A few weeks ago I began reading Cheryl Magyar’s blog, Handcrafted Travellers, as she was writing about the lifestyle I want to lead, which is a balance of homesteading and simple living mixed with travel. Cheryl kindly offered to do a guest post to let everyone know about their lifestyle and their upcoming summer camp!
In short we are a homebirthing, unschooling family of three, living on an organic farmstead in Hungary where we are creating our simple life, but the mosaic of our existence here is naturally more complex than this.
Together for nearly eleven years and now with our almost two year old daughter, Csermely, our lives are evolving and we are exploring new horizons. Cheryl was born near Chicago, having left to attend a university in Iowa and then onto Portland, Oregon where she fell in love with Roland – a Hungarian born in Romania that finished his university degree in Seattle.
After five years spent in America we knew that it wasn’t for us, to move around apartment after apartment, to be part of the ossified consumer behavior. Our sights were set on far reaching goals. The plan was to relocate to Europe, we did and life has become an ambitious adventure ever since.
A move overseas allowed us to realize how much ”stuff” was necessary for a decent life: very little. Only to move onto our farm with ”inherited” items (understand garbage) that we never had any intention of owning. To this day we have gotten rid of thirty-five cubic meters of other people’s stuff. Digging through garbage piles and sending them where they belong, in a responsible way, is a great opportunity to see what decomposes and what does not – and with this our paradigm shift took flight, envisioning a near future with zero waste. One of the most striking things was the amount of half dead shoes and soles from a single family living and gardening on the same land they also used as private landfill.
Enjoying the newly freed space, the combination of an accidental meeting with wool on the roadside near our village and Cheryl’s previous flirtation with knitting, we invested a good couple of years in learning about wool processing. So we filled the abandoned stable with many sacks of raw fleece and ventured in an artisan business. Though we no longer do this, we are grateful for the skills that were self taught – such as spinning, felting and weaving. These hand skills will enable us to provide – at least in part – our clothing and the ability to beautify our home with natural, compostable materials.
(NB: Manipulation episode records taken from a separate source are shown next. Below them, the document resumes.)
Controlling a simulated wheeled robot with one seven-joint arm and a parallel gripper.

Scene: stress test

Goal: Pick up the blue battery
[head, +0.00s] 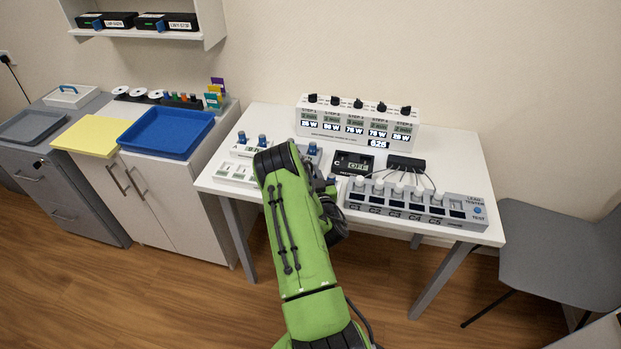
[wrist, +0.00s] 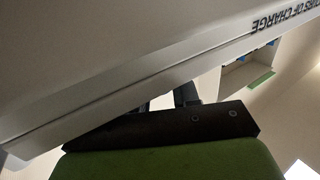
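Small blue-topped pieces (head: 262,140) stand on the white device at the left of the white table in the head view. Another blue-topped piece (head: 312,150) shows just right of my arm's end. I cannot tell which of these is the blue battery. My arm reaches over the table's front left and hides part of that device. My gripper (wrist: 166,104) shows only in part in the wrist view, behind a large pale panel with upside-down lettering. Its fingertips and anything between them are hidden, and no battery is seen there.
A black meter (head: 353,163) and a grey tester with several white knobs (head: 415,200) stand right of my arm. A white box with several black knobs (head: 357,122) stands behind. A blue tray (head: 168,132) sits on the left cabinet. A grey chair (head: 555,245) is at right.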

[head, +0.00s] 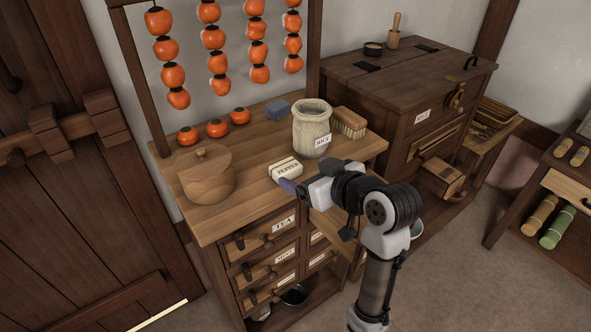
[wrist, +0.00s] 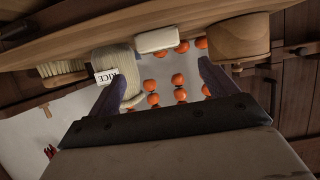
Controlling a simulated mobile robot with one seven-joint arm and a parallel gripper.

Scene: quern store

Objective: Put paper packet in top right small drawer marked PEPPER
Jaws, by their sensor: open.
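The small pale paper packet (head: 285,170), its dark lettering looking like PEPPER, lies on the wooden counter near its front edge. It also shows in the wrist view (wrist: 156,40), beyond and between my fingertips. My gripper (head: 288,187) is open and empty, close to the packet's front side; I cannot tell if it touches. Both dark purple fingers show in the wrist view (wrist: 164,75). The small drawers sit under the counter, with a TEA drawer (head: 262,233) at top left. The top right drawer area (head: 326,222) is mostly behind my arm; light wood there may be a drawer pulled out.
A RICE jar (head: 311,130), a brush (head: 349,123), a blue block (head: 278,110) and a lidded wooden pot (head: 206,178) stand around the packet. Strung persimmons (head: 212,60) hang behind. A dark chest (head: 415,90) stands right. Bare counter lies left of the packet.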

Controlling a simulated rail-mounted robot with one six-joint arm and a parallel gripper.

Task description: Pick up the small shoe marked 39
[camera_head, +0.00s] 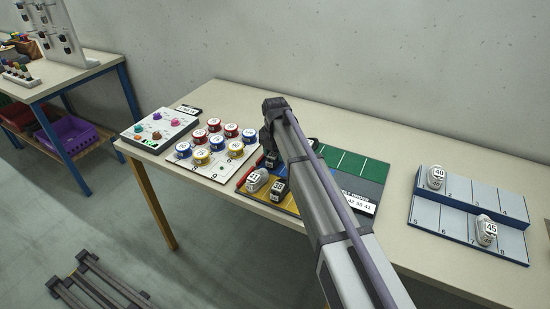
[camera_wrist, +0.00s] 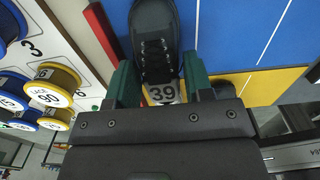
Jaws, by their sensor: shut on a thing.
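The small shoe marked 39 (camera_wrist: 155,45) is dark with black laces and carries a white tag reading 39 at its near end. It shows in the wrist view at the upper middle, over the blue and yellow board (camera_wrist: 232,30). My gripper (camera_wrist: 160,78) is shut on this shoe, with a green finger pressed to each side. I cannot tell whether the shoe touches the board or hangs just above it. In the head view my arm hides most of the gripper and the held shoe.
In the head view, a white shoe (camera_head: 256,180) and a dark shoe (camera_head: 278,190) stand near the board's front edge. A panel of spools (camera_head: 205,168) lies left of it. A numbered stepped rack (camera_head: 460,218) at the right holds shoes 40 and 45. Bare table lies between board and rack.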

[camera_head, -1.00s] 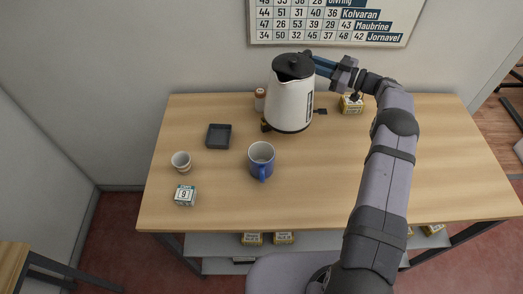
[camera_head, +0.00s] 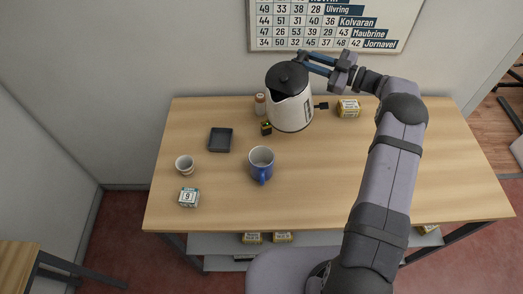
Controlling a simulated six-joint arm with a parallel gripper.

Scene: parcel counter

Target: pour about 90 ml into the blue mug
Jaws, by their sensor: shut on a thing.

Quite frankly, neither of us pictured internet-based jobs for ourselves, but being flexible in our planning, it turned out to be the best match: we get to work for ourselves, from home, while spending invaluable time with our child, staying fit (not on a treadmill, but scything and sweating by the wood stove), eating wholesome foods with increasing amount of ingredients from the wild, discovering new creative veins of ours and doing all of this with mindful simplicity. Modern farmers we have become, where we co-manage the land with nature and share it with the rest of the world – for a living.
Cosmopolitan in mindset, we are always searching outside of our property limits for different ways to be part of the world. Yet, at the same time we want to share what we have learned from our farm life after six years of homesteading. Our new summer camp: Live a Simple, Sustainable and Noble Life (http://handcraftedtravellers.com/live-a-simple-sustainable-noble-life-summer-camp-2012/) is all about our experiences and much more. The online gatherings around the virtual campfire will include such topics as crafting your own sustainable wardrobe, uncertified/trust-based organic farming, material purity – from the house itself as a building to the household, from the kitchen fork to the pitch fork, eating seasonal with recipes of real food and inspirations from nature. All from our homestead, Echo Tanya, to your computer, sans mosquitoes.
Any and every intellectual or manual work that we encounter in the future will focus heavily on material purity – from fibers to fabrics, from clay to cob structures and everything stitched by hand. We are dreaming big to the scale that someday, even in the countryside, we can buy our grains, pasta, flour and honey in bulk and get rid of unnecessary plastic packaging. We are here to help the world along and leap some steps further – thinking in sustainable patterns for now and in the long run.